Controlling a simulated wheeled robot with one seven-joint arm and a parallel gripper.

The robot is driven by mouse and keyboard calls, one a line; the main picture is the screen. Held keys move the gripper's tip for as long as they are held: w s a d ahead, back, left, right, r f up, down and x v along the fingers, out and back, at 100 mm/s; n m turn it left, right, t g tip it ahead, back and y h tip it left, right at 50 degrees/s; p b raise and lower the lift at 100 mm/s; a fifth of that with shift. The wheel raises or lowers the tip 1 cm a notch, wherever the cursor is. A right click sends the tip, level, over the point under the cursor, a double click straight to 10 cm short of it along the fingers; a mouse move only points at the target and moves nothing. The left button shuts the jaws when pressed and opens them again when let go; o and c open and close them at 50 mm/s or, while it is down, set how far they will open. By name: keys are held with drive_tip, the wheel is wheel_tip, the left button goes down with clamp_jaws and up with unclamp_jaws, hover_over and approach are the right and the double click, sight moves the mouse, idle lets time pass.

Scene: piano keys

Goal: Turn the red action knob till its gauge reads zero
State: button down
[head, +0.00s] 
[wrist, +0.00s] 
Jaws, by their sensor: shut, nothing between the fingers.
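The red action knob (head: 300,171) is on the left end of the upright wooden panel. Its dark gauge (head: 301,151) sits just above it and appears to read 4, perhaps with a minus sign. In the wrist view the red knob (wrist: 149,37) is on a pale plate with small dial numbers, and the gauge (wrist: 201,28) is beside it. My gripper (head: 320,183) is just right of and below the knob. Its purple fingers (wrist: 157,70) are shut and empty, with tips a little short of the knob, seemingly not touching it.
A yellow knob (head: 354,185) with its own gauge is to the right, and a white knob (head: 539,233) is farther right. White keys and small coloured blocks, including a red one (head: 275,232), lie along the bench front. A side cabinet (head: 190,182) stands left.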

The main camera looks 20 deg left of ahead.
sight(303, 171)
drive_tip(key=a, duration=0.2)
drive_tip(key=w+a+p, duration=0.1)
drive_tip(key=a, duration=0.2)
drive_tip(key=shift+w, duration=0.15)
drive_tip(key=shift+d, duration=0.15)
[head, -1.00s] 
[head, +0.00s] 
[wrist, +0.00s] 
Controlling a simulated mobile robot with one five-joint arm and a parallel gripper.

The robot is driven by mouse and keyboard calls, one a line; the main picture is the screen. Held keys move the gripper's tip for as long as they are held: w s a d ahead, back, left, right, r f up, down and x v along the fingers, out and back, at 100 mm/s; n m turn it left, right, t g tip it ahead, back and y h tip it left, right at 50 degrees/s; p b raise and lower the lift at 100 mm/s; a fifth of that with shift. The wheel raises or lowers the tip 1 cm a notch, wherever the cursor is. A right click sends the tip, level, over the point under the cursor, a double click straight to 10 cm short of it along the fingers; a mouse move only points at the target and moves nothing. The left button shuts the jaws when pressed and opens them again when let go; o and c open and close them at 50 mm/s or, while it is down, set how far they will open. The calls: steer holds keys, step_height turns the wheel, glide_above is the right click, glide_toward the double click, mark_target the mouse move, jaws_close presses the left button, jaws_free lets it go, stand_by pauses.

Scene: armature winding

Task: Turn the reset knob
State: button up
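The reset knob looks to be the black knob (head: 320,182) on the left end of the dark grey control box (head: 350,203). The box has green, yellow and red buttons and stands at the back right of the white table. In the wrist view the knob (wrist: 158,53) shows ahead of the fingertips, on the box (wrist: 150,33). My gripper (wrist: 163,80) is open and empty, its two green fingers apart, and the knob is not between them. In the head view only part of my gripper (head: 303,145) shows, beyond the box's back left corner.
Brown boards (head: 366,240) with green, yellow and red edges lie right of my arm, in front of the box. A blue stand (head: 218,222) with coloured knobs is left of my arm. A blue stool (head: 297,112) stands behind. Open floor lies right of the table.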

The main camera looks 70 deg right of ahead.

* * *

**Given exercise:** Tally the lines above that contain the word "Scene", and reply with only the number.

**Solution for this problem:** 2